EXERCISE DESCRIPTION:
Below you will find a set of lines. Repeat them all exactly.

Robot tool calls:

— Start —

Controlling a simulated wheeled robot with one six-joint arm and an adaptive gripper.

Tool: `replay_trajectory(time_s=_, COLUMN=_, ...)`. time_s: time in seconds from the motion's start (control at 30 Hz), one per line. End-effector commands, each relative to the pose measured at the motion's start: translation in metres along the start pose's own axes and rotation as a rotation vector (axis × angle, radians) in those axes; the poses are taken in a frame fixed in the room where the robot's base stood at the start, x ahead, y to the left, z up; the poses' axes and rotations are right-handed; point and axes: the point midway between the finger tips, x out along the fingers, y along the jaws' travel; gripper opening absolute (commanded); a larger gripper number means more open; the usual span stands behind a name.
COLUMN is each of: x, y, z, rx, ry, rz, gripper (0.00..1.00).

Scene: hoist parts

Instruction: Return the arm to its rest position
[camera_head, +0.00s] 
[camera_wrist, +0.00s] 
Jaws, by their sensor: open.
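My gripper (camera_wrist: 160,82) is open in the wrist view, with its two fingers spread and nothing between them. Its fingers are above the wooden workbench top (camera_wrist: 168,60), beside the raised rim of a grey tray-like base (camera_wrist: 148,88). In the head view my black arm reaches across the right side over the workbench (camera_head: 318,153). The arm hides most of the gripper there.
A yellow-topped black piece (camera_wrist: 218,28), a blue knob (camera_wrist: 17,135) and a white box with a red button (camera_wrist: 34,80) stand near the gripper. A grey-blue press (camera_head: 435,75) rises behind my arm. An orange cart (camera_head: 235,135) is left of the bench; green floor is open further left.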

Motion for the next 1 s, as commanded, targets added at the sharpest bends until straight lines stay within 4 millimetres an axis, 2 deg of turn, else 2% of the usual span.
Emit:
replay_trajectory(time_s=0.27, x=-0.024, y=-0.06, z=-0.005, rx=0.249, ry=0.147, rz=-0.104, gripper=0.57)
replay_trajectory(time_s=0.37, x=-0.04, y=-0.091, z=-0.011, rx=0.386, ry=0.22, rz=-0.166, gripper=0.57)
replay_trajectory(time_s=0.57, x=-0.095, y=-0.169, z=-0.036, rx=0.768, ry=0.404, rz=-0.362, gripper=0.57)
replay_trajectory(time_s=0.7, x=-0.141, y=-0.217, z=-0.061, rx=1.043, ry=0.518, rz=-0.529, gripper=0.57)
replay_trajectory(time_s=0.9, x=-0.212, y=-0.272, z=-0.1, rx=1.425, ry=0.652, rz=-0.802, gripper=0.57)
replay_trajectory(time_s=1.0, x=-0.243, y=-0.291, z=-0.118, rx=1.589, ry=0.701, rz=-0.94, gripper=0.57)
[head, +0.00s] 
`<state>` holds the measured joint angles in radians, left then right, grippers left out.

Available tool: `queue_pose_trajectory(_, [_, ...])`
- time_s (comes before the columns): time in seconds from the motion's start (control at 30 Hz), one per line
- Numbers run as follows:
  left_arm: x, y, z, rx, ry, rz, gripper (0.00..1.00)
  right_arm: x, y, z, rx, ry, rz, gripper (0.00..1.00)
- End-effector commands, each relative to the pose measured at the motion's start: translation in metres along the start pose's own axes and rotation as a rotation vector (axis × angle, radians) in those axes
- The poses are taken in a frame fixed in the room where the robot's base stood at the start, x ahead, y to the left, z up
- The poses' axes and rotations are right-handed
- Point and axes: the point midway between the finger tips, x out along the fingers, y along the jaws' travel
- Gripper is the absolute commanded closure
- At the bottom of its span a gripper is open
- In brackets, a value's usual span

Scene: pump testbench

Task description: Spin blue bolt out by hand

— End —

ANSWER TO THE EXERCISE:
Controlling a simulated wheeled robot with one six-joint arm and an adaptive gripper.

Tool: `replay_trajectory(time_s=_, COLUMN=_, ...)`. time_s: time in seconds from the motion's start (control at 30 Hz), one per line. End-effector commands, each relative to the pose measured at the motion's start: translation in metres along the start pose's own axes and rotation as a rotation vector (axis × angle, radians) in those axes; the poses are taken in a frame fixed in the room where the robot's base stood at the start, x ahead, y to the left, z up; the poses' axes and rotations are right-handed; point and axes: the point midway between the finger tips, x out along the fingers, y along the jaws' travel; gripper opening absolute (commanded); a larger gripper number means more open; the usual span stands behind a name.
COLUMN is each of: x, y, z, rx, ry, rz, gripper (0.00..1.00).

Scene: hoist parts

Instruction: Return the arm to its rest position
[camera_head, +0.00s] 
[camera_wrist, +0.00s] 
Jaws, by their sensor: open.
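My gripper (camera_wrist: 160,82) is open in the wrist view, with its two fingers spread and nothing between them. Its fingers are above the wooden workbench top (camera_wrist: 168,60), beside the raised rim of a grey tray-like base (camera_wrist: 148,88). In the head view my black arm reaches across the right side over the workbench (camera_head: 318,153). The arm hides most of the gripper there.
A yellow-topped black piece (camera_wrist: 218,28), a blue knob (camera_wrist: 17,135) and a white box with a red button (camera_wrist: 34,80) stand near the gripper. A grey-blue press (camera_head: 435,75) rises behind my arm. An orange cart (camera_head: 235,135) is left of the bench; green floor is open further left.

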Motion for the next 1 s, as commanded, targets added at the sharpest bends until straight lines stay within 4 millimetres an axis, 2 deg of turn, else 2% of the usual span.
Emit:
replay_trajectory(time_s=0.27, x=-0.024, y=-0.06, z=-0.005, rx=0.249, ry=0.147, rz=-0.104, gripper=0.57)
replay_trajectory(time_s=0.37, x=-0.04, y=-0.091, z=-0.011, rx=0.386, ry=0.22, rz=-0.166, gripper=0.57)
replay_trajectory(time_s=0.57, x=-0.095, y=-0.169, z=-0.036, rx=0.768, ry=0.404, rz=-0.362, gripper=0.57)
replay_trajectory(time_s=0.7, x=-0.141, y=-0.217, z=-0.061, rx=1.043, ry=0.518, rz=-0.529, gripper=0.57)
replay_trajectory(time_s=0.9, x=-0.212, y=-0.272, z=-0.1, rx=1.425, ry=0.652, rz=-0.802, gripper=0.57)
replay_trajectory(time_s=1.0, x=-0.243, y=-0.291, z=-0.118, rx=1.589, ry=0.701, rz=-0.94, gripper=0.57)
[head, +0.00s] 
`<state>` holds the measured joint angles in radians, left then right, grippers left out.

Available tool: `queue_pose_trajectory(_, [_, ...])`
- time_s (comes before the columns): time in seconds from the motion's start (control at 30 Hz), one per line
- Numbers run as follows:
  left_arm: x, y, z, rx, ry, rz, gripper (0.00..1.00)
  right_arm: x, y, z, rx, ry, rz, gripper (0.00..1.00)
- End-effector commands, each relative to the pose measured at the motion's start: translation in metres along the start pose's own axes and rotation as a rotation vector (axis × angle, radians) in those axes
- The poses are taken in a frame fixed in the room where the robot's base stood at the start, x ahead, y to the left, z up
- The poses' axes and rotations are right-handed
- Point and axes: the point midway between the finger tips, x out along the fingers, y along the jaws' travel
- Gripper is the absolute commanded closure
- At the bottom of its span a gripper is open
- In brackets, a value's usual span

Scene: pump testbench

Task description: Spin blue bolt out by hand

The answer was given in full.